● **Dataset content**
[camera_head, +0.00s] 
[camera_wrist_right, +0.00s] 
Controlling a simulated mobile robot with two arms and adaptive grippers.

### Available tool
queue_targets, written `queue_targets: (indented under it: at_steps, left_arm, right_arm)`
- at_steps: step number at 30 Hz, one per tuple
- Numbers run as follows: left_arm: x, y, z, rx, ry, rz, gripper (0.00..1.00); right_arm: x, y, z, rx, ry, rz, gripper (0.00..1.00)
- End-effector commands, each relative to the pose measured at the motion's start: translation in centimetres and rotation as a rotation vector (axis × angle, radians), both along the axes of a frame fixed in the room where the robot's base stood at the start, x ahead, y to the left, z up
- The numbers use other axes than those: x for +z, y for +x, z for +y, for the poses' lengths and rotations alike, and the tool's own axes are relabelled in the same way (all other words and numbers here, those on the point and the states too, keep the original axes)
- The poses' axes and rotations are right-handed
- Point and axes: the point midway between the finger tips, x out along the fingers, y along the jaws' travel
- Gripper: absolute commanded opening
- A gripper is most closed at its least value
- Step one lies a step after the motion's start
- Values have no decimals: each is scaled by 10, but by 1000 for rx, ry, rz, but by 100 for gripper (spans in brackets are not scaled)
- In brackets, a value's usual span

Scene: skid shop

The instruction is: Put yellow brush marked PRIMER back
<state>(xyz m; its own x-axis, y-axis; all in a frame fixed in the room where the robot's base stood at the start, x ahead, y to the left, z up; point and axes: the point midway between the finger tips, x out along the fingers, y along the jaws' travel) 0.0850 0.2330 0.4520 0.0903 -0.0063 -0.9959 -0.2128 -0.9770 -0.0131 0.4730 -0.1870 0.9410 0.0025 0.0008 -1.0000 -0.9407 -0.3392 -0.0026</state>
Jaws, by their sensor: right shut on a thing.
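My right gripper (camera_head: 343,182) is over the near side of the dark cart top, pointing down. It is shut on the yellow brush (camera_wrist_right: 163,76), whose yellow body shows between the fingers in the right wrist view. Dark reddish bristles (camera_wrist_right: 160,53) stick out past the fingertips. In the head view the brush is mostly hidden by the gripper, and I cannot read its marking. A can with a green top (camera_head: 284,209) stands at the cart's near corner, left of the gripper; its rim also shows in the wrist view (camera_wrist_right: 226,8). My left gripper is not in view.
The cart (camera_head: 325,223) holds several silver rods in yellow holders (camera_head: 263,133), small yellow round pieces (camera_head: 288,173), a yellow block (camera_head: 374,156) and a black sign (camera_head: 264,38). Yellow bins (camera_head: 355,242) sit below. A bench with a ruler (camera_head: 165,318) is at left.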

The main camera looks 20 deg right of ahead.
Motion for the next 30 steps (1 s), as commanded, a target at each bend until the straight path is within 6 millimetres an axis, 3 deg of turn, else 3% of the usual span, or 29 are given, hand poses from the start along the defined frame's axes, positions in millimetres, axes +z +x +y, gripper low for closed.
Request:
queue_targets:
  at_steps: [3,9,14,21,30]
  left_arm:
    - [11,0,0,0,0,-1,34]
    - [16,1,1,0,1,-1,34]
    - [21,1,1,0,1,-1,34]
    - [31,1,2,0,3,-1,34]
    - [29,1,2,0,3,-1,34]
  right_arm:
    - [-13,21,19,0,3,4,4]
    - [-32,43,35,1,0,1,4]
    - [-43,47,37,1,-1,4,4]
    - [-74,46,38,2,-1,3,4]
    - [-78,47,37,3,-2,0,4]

● **Task instructions**
Find each line holding the word "tool" and copy it.

● **Result for this exercise**
### Available tool
- The numbers use other axes than those: x for +z, y for +x, z for +y, for the poses' lengths and rotations alike, and the tool's own axes are relabelled in the same way (all other words and numbers here, those on the point and the states too, keep the original axes)

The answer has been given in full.